>> BEGIN Recorded data

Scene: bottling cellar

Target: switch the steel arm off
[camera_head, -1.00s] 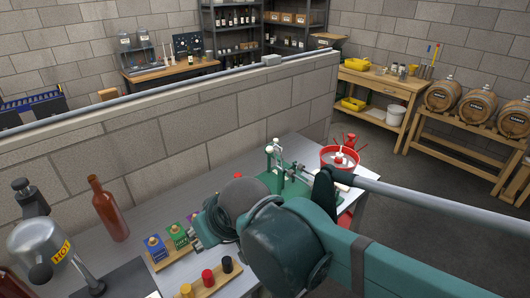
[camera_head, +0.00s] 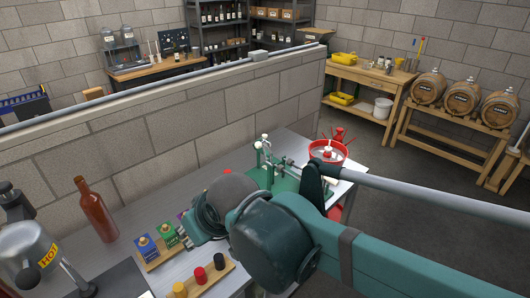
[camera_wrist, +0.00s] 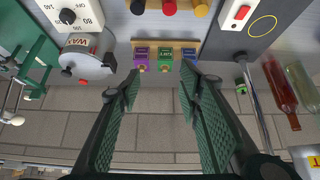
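A silver domed machine with a HOT label (camera_head: 30,250) and dark knobs stands at the bottom left of the head view. In the wrist view a steel rod (camera_wrist: 262,105) runs from a dark grey plate (camera_wrist: 262,42) with a yellow ring. Beside the ring is a white box with a red rocker switch (camera_wrist: 238,14); I cannot tell its position. My gripper (camera_wrist: 161,70) is open and empty, its two green-padded fingers wide apart above the bench. It is to the side of the switch, not touching it. In the head view my arm partly hides my gripper (camera_head: 203,222).
Purple, green and blue blocks (camera_wrist: 164,56) stand on a wooden rack beyond my fingertips. Black, red and yellow cylinders (camera_head: 200,275) stand nearby. A block wall (camera_head: 160,135) backs the bench.

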>> END Recorded data

* Request: Your task is to restate word for word the lines from the top of the data to the line containing "[camera_head, +0.00s]", both ends included, with every picture left out.

* Answer to the exercise:
Scene: bottling cellar

Target: switch the steel arm off
[camera_head, -1.00s] 
[camera_head, +0.00s] 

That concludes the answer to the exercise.